March 22nd, 2009 · No Comments · Older Essays

Travel can be a good thing. It is a talisman to the future.

You get in the car and go and go until the bridges have been crossed, the tolls paid and then you are somewhere else entirely. Maybe only for a little while and then you have to loop back on all the roads and return to wear you started from. But friendship dissolves miles. They are tiresome weeds sometime, but nothing an early start and some hot coffee can’t resolve. You make jokes on the number of miles and minutes and predict when each of you is due to hit X or Y spot.

What travel does is show you the next steps.

The odometer goes up a couple of hundred miles and the town is different, the air is different and the stoplights. But it is a place that is there and now you are in it. Is it somewhere you wish to stay, or to simply keep arriving to over and over again.

The Staten Island Ferry crosses a little bit of water and 23 minutes later, after standing out in the crisp of the morning with dollar coffee you are in Manhattan all eager and waiting to be serious and busy with suits and skirts, meetings and haggles. A pulsing knot of people organized in floors organized in buildings organized over the grid that I call “the city”.

Heading back heads are down with the deflatedness of a long day to bills to children, to row houses and garbage collection schedules that may be inconvenient.
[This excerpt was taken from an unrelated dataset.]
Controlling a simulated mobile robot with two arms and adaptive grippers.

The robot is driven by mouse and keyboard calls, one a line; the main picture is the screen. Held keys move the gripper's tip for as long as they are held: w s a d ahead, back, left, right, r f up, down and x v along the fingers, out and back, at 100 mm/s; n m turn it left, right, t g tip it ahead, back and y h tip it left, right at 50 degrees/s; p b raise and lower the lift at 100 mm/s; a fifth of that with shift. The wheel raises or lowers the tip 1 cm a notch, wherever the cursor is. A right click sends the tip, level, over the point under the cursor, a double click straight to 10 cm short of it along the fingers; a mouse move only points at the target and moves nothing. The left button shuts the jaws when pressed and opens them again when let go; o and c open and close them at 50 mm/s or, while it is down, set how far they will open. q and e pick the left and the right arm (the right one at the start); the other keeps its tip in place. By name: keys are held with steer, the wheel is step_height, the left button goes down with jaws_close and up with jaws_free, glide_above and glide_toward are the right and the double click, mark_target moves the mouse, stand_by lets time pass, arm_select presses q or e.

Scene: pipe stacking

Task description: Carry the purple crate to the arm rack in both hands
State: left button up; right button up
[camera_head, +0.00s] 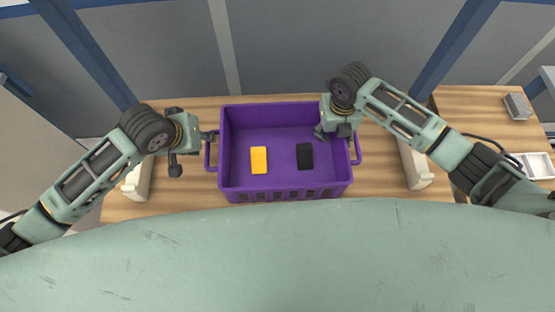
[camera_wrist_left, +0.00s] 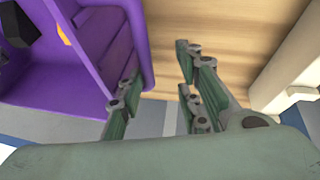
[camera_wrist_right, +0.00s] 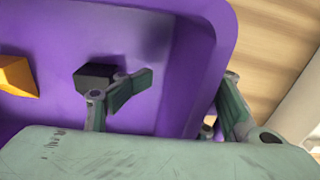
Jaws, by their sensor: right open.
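The purple crate (camera_head: 285,193) sits on the wooden table with an orange block (camera_head: 259,160) and a black block (camera_head: 304,155) inside. It has a handle loop at each end. My left gripper (camera_head: 192,152) is open at the crate's left end; one finger is close to the left handle (camera_head: 211,155), the other stands outward over the wood. In the left wrist view, wood shows between its fingers (camera_wrist_left: 158,85). My right gripper (camera_head: 335,133) is open over the right wall. In the right wrist view, one finger is inside the crate above the black block (camera_wrist_right: 97,75), the other outside.
Cream supports stand on the table (camera_head: 190,192) left (camera_head: 138,180) and right (camera_head: 413,165) of the crate. A second table on the right (camera_head: 470,105) bears a white tray (camera_head: 537,166) and a grey box (camera_head: 517,106). I cannot tell which thing is the arm rack.

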But Manhattan is there as much as Rome or Denmark or Owls Head Maine. And the Yamanote pulls my friends around from Ikebukuro back to Shibuya. Places continue without us. You may have token that won’t get spent because the little tram that doesn’t need you and never did. And you have a lovely pile of coins because you know there will be a reason to spend Euro and Yen. The places remain. We are temporary guests, nothing more.

Unless we choose to place ourselves in these locations and weave in its scenerry. That’s the rub of traveling. You realize with the full force of a train coming that there are places you may spend copious amounts of time in and never for a moment be settled, and then others… others are home to you.

Because you know the way to get there is not only in the car, but from the laughter of voices that keeps calling you back and forth to come and see a river, a bench, a train station, or even just the view from the second story.